BTW, the instructions I followed were in the Jellyfin HW Transcoding how-to. I was surprised how easy it was to setup. The HW transcoding also works in jellyfine. https://jellyfin.org/docs/general/ad...eleration/amd/ There are instructions there for Intel and Nvidia GPUs too, but I didn't look at them at all.
The scripts I use to batch encode are pretty trivial, just with lots of options that I don't want to type over and over and over. The transcode lines are very similar.
- h.264
Code:
nice /usr/lib/jellyfin-ffmpeg/ffmpeg \
-hwaccel vaapi \
-hwaccel_device /dev/dri/renderD128 \
-hwaccel_output_format vaapi \
-i "${file}" \
-map 0 \
-c:v h264_vaapi -b:v 3M -maxrate 3M \
-c:a libvorbis -q:a 6 \
"${new}-long.mkv"
- h.265
Code:
nice /usr/lib/jellyfin-ffmpeg/ffmpeg \
-hwaccel vaapi \
-hwaccel_device /dev/dri/renderD128 \
-hwaccel_output_format vaapi \
-i "${file}" \
-map 0 \
-vf 'scale_vaapi=format=p010' \
-c:v hevc_vaapi -profile:v 2 -b:v 3M \
-c:a libvorbis -q:a 6 \
"${new}-hevc-long.mkv"
- h.264 using the CPU
Code:
nice /usr/lib/jellyfin-ffmpeg/ffmpeg -y -i "${file}" \
-map 0 -vcodec libx264 -crf 19.5 \
-preset medium -c:a libvorbis -q:a 6 \
"${file}.medium.long.mkv"
I wish the crf (quality) setting could be used with the HW encoding.
For archival, I still use handbrake and the CPU for encoding, usually with a 19.5 or 20 crf setting. I don't like artifacts. My ffmpeg SW encoding tests have never resulted in the same quality + small file size as what handbrake creates and certainly not as easily. I tested using all the "presents" for h.264 and was using "faster" as the watch-once setting. The time to encode with it was significantly faster than on medium and actually smaller than the "fast" preset for the same quality.

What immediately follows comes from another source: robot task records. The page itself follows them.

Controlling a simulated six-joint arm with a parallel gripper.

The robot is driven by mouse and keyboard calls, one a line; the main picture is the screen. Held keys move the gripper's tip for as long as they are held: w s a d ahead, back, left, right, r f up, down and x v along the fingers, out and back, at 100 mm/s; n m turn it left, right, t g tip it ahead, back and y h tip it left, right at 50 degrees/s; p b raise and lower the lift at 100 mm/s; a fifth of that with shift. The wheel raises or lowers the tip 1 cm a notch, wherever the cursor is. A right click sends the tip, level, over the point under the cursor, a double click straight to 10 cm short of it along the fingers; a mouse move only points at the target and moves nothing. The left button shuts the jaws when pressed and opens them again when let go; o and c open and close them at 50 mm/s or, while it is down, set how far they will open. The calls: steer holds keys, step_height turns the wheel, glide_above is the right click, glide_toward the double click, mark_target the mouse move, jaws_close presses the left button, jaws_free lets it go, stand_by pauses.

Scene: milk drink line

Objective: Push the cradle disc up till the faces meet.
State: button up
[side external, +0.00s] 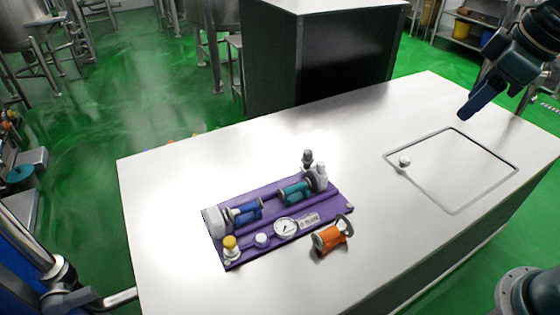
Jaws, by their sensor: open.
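A purple board (263,247) lies on the white table, left of its middle. On it a blue cradle part (245,212) and a teal cradle part (294,192) lie in line, with a gap between them. Grey round discs show at their ends, but they are too small to tell which one is the cradle disc. An orange spool-like part (331,237) with grey ends is at the board's front right edge. My gripper (466,112) is open and empty, high at the upper right, far from the board.
The board also carries a round gauge (286,228), a yellow-capped fitting (230,243) and a grey upright valve (308,162). A hatch (455,172) with a small knob (404,162) is set in the table's right part. The tabletop between board and hatch is clear.

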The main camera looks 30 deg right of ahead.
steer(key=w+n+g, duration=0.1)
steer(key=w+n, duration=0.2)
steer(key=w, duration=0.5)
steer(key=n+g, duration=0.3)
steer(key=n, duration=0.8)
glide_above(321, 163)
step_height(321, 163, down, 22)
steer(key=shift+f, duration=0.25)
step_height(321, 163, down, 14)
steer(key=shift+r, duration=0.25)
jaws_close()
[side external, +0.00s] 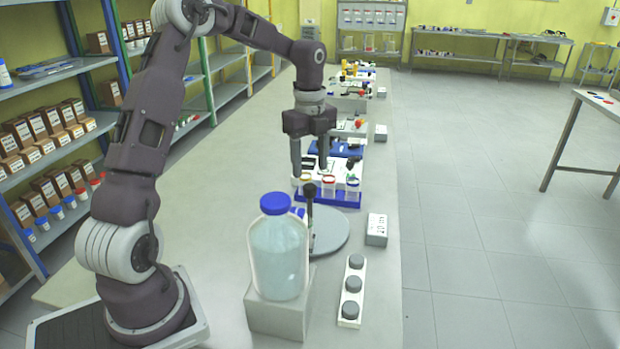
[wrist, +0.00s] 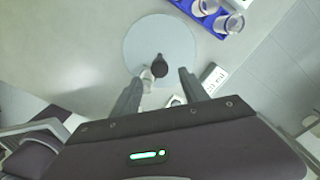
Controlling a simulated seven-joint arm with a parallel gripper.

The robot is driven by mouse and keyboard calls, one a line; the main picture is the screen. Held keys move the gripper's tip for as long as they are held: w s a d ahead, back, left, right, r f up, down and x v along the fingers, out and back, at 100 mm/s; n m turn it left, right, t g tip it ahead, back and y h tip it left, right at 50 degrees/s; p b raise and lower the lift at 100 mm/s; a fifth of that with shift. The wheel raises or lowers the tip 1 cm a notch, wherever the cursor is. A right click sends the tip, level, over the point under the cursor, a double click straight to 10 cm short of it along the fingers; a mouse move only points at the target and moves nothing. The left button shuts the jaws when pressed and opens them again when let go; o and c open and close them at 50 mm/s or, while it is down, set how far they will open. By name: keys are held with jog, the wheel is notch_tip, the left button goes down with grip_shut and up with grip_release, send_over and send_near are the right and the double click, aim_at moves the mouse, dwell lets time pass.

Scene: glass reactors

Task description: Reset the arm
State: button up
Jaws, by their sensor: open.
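My gripper (side external: 310,165) hangs pointing down above the bench, with its two fingers apart and nothing between them. In the wrist view the gripper (wrist: 160,85) also shows spread fingers. Below it is a round grey plate (side external: 333,232), which also shows in the wrist view (wrist: 145,40). A black-topped upright post or tool (side external: 310,205) stands at the plate, below the fingers. It appears between the fingertips in the wrist view (wrist: 159,64), but it looks lower than them and not gripped.
A large blue-capped bottle (side external: 278,255) stands on a grey block (side external: 280,315) near the front. A strip with grey knobs (side external: 350,290) and a small labelled box (side external: 377,229) lie to the right. A blue rack with vials (side external: 330,197) stands behind the plate. Shelves line the left.

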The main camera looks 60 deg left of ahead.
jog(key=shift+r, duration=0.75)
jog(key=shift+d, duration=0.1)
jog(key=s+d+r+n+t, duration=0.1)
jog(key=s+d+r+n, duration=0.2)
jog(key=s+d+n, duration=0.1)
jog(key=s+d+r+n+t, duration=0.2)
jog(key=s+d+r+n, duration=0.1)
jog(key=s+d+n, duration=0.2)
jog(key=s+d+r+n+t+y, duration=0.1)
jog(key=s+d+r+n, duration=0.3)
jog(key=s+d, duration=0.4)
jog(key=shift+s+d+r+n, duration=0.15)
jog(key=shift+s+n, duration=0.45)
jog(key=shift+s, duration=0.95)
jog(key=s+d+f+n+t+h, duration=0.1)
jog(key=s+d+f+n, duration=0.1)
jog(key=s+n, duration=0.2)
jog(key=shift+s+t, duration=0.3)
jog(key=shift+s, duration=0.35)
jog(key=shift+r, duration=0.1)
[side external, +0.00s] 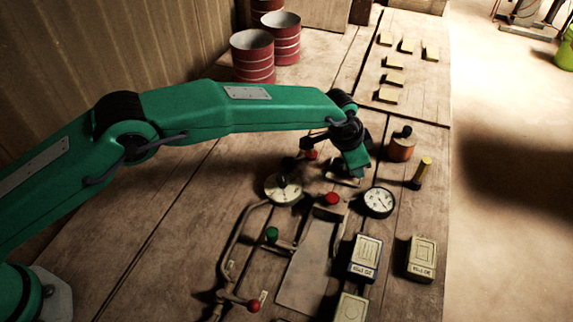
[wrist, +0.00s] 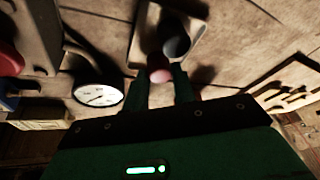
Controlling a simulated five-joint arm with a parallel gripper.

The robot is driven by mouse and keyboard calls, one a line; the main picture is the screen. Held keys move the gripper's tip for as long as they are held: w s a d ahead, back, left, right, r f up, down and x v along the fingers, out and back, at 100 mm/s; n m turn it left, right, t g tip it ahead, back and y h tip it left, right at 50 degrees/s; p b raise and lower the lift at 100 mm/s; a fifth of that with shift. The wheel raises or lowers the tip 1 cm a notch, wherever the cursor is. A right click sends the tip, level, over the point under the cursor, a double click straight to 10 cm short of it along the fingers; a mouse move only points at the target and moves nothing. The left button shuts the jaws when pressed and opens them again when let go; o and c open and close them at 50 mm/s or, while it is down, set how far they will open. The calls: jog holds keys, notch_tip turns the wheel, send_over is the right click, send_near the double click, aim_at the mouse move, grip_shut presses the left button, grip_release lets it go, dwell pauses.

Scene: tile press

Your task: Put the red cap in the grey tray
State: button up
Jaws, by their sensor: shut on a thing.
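My gripper (side external: 346,177) points down over the middle of the bench in the side view. In the wrist view its two fingers (wrist: 160,88) are shut on the red cap (wrist: 158,69), which shows pinkish and round at their tips. The cap is hidden behind the gripper in the side view. I cannot tell whether the cap touches the tray.
A dial gauge (side external: 379,202) and a red button (side external: 332,198) are close to my gripper. An orange pot (side external: 402,148) and a yellow-topped peg (side external: 422,172) stand right. A bent pipe (side external: 232,242) and boxes (side external: 365,257) are nearer the camera. Red drums (side external: 253,57) stand at the back.

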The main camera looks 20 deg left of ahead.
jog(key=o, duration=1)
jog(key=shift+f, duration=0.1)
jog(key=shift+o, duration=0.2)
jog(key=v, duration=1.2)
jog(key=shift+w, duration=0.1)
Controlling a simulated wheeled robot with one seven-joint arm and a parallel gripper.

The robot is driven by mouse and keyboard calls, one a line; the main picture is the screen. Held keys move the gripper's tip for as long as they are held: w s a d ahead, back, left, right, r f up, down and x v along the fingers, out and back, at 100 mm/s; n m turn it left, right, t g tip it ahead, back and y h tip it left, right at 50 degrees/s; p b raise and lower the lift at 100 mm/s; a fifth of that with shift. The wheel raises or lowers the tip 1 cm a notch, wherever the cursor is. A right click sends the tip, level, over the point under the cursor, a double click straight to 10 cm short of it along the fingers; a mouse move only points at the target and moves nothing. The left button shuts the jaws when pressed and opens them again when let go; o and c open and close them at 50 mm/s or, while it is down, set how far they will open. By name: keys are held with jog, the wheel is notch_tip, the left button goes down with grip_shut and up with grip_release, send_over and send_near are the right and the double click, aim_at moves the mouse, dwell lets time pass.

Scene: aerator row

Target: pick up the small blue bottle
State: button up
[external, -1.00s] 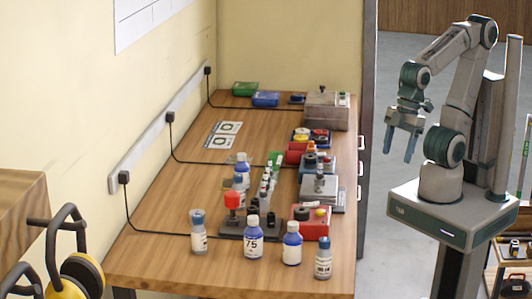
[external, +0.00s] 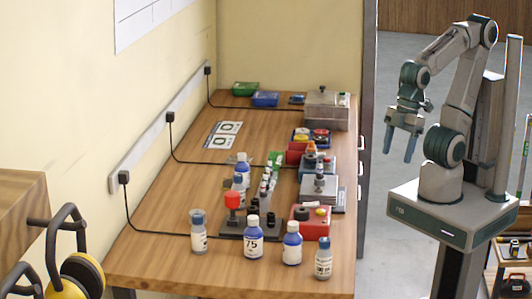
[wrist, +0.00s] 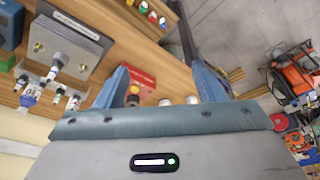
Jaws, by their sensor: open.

The "best" codec and transcoding method for your needs depends on the playback devices, quality demands, source material and how sensitive you are to file size. Since every DVD, every OTA recording, every Bluray are different sources with different encodings, there's no single answer for all inputs, all needs.
Anyway, probably more information than anyone wants. Hope it is useful to someone.